From the line with "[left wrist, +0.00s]" to the line with "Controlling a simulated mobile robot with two", both lines included, set down exactly those lines, please, and no others.

(Records excerpted from a collection)
--------------------------------

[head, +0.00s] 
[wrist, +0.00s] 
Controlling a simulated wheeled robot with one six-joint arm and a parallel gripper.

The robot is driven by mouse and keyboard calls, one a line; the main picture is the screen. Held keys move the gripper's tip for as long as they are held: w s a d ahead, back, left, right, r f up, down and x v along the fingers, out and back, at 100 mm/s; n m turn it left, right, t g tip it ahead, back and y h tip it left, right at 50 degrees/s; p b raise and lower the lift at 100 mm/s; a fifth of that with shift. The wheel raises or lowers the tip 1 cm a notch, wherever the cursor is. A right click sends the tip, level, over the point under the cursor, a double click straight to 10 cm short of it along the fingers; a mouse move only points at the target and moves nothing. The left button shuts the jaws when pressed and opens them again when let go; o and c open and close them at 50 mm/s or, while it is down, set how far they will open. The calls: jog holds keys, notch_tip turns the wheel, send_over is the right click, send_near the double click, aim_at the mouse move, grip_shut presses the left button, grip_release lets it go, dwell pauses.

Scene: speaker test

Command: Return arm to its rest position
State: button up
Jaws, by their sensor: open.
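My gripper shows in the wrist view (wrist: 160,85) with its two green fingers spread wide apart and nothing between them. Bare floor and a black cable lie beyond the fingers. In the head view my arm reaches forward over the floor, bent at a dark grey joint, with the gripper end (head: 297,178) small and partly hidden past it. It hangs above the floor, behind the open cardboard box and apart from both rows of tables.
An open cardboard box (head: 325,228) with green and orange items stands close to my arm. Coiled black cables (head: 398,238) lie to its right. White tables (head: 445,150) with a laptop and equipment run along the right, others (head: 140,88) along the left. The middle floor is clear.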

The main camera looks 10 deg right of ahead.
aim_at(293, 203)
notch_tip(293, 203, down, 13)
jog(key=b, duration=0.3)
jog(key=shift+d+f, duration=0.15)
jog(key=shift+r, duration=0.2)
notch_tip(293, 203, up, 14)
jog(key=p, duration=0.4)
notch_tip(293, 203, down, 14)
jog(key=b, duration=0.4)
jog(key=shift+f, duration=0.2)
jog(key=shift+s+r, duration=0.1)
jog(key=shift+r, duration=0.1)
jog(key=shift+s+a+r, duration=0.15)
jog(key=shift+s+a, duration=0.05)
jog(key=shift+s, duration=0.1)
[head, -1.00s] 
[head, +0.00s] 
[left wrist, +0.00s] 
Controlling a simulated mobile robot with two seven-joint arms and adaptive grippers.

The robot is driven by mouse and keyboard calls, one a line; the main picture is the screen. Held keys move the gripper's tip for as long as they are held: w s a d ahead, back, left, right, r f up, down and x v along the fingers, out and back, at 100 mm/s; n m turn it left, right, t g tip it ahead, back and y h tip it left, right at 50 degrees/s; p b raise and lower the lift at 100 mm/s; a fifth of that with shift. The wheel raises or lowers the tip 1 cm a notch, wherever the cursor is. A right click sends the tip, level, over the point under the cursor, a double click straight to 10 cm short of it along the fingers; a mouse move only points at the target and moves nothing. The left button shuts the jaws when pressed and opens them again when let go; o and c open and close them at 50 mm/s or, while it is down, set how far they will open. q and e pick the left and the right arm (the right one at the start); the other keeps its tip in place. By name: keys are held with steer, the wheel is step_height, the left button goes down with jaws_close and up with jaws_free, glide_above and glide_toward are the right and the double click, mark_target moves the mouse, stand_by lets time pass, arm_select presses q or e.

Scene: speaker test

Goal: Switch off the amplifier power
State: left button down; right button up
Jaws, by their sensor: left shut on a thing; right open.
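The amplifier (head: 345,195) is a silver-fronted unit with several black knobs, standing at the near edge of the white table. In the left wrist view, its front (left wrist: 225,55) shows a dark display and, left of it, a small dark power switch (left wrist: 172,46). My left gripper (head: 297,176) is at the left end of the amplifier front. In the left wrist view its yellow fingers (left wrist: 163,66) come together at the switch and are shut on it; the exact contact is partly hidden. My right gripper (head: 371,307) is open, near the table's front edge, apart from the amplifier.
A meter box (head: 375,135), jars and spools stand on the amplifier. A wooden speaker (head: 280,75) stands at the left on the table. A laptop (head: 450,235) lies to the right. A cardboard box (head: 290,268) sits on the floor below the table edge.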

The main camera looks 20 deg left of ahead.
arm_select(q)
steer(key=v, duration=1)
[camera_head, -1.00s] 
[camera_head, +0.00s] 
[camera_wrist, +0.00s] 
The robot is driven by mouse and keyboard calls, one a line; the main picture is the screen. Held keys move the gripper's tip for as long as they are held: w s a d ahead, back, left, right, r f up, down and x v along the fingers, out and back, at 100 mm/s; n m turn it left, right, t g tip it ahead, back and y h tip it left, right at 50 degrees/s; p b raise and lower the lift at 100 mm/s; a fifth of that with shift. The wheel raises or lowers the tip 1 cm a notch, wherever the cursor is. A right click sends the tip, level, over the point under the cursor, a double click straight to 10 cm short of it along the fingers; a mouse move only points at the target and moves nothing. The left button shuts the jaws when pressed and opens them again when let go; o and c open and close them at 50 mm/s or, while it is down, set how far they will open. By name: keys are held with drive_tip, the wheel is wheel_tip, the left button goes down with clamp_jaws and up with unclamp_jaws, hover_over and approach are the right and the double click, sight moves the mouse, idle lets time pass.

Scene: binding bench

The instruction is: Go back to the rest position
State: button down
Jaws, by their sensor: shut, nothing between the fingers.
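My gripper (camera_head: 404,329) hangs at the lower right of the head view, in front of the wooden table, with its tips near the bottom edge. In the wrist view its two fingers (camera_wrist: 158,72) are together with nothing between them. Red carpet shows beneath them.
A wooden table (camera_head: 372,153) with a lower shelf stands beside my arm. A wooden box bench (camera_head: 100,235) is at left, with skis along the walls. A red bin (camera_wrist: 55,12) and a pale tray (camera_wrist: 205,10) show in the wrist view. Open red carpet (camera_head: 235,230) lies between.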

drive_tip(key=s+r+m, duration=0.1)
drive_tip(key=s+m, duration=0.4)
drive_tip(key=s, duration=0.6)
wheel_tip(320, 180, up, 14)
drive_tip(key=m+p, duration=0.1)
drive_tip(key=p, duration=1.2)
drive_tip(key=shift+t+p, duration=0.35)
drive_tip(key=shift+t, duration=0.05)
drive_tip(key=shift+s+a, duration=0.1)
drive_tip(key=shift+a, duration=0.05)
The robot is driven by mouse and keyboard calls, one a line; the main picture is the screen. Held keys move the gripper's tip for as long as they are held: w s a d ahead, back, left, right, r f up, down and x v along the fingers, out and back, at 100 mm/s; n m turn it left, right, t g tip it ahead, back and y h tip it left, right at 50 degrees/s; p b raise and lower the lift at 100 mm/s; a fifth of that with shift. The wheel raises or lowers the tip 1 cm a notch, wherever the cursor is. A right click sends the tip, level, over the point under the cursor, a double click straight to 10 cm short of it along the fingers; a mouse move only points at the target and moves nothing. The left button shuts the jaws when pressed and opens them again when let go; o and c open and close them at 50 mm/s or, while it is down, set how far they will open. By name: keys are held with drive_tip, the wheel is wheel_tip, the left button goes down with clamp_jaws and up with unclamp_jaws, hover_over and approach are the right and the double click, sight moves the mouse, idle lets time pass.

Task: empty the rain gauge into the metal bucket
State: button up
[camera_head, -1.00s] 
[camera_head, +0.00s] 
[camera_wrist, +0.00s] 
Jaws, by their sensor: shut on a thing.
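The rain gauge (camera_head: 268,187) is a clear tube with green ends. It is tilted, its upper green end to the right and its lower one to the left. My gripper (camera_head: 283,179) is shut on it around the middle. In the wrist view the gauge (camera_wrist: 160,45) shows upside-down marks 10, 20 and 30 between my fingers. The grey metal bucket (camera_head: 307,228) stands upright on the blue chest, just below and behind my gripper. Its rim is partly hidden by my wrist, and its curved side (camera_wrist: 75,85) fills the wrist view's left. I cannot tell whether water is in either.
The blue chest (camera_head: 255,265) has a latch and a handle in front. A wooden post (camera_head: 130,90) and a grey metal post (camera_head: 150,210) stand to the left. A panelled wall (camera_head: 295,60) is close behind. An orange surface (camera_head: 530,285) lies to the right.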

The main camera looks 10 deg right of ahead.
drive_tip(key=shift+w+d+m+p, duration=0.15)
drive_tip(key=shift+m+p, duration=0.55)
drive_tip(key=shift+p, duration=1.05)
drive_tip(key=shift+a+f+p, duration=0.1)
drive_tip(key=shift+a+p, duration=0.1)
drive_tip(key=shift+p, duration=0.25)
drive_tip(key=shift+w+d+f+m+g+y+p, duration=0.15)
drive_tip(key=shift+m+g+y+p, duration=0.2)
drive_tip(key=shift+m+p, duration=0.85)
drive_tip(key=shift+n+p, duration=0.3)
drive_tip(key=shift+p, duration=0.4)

--------------------------------

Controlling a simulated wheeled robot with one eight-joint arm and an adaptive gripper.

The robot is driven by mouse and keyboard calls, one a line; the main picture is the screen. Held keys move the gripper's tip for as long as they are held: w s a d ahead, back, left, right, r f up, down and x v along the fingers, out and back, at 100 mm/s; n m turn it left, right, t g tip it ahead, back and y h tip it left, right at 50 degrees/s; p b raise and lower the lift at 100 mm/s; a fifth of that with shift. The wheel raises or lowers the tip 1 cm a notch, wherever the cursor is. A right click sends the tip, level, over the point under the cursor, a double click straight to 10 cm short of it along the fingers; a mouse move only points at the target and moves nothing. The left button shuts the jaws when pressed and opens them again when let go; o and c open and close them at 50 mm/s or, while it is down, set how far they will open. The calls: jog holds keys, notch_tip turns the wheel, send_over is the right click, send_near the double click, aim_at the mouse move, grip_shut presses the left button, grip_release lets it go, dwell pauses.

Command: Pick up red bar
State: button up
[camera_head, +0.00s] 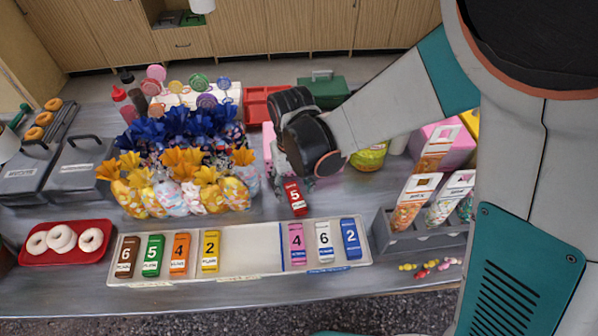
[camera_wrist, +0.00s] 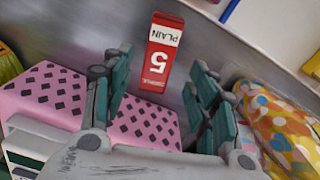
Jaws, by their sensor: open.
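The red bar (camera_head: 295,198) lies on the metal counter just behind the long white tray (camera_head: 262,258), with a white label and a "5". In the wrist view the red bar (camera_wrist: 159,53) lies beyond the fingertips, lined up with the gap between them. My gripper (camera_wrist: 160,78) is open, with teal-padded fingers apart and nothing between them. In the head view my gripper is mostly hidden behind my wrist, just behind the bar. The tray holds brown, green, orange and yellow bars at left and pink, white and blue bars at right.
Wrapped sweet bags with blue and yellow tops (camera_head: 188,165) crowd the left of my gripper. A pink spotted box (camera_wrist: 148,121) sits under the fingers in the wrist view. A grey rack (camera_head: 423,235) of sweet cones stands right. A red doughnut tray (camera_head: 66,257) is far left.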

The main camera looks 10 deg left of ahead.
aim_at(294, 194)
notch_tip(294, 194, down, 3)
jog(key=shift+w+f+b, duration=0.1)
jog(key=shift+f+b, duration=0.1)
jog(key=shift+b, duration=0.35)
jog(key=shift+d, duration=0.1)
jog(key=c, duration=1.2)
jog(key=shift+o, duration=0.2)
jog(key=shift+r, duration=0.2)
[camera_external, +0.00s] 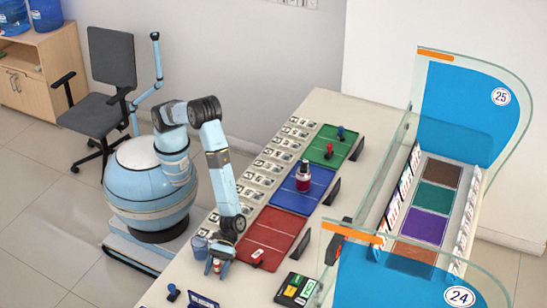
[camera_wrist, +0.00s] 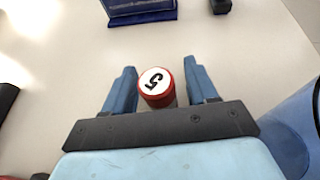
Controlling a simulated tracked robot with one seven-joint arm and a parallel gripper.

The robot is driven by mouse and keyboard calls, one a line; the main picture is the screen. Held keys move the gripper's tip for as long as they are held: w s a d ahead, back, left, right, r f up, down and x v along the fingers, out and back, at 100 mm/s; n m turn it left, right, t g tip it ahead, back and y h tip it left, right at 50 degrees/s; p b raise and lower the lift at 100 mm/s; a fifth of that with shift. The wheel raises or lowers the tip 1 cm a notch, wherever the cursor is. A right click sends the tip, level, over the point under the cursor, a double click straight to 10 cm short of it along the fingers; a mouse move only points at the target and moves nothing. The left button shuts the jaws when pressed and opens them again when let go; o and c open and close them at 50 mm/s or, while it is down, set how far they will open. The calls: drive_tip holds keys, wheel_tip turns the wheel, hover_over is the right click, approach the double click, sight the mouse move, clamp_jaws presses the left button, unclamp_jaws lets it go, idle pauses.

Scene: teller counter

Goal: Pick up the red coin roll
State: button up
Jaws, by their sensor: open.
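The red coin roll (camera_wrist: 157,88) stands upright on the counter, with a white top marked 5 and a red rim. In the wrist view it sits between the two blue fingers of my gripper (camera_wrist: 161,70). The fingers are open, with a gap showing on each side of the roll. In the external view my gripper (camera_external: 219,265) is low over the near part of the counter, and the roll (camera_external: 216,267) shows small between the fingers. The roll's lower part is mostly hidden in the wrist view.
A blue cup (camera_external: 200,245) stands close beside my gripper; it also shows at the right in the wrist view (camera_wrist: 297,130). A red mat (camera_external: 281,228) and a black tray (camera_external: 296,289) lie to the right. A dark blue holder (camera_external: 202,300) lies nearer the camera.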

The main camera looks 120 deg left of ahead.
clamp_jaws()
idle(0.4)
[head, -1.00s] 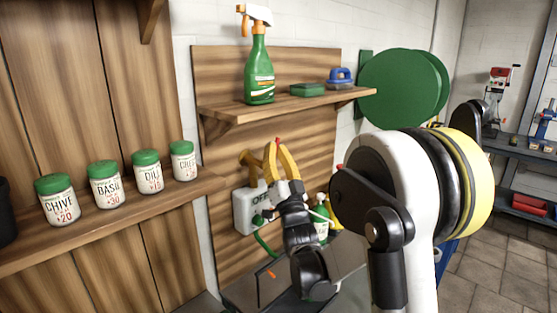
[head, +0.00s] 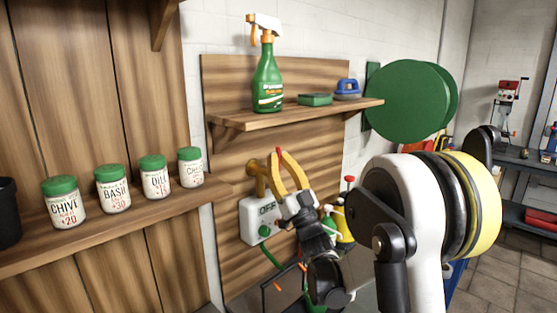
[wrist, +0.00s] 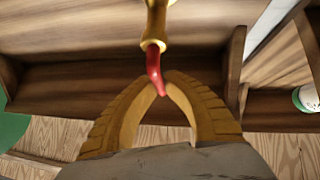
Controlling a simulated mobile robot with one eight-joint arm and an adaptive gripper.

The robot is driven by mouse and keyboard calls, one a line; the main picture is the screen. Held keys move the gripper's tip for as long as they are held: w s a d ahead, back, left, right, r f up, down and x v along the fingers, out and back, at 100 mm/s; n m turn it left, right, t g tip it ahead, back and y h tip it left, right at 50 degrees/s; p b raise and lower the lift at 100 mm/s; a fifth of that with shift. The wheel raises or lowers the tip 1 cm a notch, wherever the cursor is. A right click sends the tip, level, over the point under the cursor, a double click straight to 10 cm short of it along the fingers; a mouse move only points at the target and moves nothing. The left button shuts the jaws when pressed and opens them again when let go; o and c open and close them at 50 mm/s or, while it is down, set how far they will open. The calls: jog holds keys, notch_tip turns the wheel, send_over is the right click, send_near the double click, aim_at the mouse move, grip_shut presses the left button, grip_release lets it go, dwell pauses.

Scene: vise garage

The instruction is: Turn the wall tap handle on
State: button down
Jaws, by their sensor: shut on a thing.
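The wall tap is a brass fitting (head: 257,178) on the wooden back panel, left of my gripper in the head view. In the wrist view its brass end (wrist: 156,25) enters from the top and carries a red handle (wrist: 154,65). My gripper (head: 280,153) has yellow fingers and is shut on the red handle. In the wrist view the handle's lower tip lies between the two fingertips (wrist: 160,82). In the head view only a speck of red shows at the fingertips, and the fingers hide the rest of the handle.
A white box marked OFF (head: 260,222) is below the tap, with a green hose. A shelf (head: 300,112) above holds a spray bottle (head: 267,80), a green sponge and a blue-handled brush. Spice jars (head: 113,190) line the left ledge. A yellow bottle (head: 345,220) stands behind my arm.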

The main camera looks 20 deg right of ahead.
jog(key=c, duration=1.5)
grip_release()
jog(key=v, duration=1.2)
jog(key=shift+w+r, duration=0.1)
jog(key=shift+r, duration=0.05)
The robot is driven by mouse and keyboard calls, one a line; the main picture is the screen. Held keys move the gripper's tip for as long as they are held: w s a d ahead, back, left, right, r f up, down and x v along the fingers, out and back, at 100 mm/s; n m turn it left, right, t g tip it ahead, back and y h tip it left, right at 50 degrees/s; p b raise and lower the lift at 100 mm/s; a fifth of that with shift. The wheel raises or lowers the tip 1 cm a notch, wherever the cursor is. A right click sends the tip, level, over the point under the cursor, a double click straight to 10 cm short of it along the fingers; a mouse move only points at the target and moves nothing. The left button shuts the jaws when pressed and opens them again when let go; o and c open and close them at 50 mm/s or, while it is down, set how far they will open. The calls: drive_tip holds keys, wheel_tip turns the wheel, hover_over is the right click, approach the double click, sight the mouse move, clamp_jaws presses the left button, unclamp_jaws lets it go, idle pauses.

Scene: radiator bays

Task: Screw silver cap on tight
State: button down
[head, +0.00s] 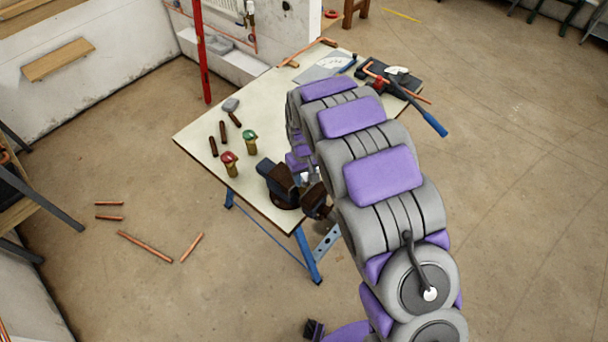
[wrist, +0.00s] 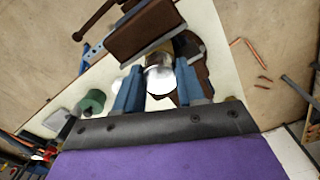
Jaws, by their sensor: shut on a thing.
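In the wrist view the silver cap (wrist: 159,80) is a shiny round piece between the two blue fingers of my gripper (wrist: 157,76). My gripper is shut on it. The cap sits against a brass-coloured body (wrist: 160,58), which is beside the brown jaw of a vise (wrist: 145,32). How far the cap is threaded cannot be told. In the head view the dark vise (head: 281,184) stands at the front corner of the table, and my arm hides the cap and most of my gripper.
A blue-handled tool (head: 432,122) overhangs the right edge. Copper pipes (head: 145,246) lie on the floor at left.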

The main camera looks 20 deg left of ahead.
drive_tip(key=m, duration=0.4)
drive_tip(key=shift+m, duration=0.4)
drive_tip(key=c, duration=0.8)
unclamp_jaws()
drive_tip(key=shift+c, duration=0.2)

--------------------------------

→ **Complete answer**:
[left wrist, +0.00s] 
Controlling a simulated mobile robot with two seven-joint arms and adaptive grippers.

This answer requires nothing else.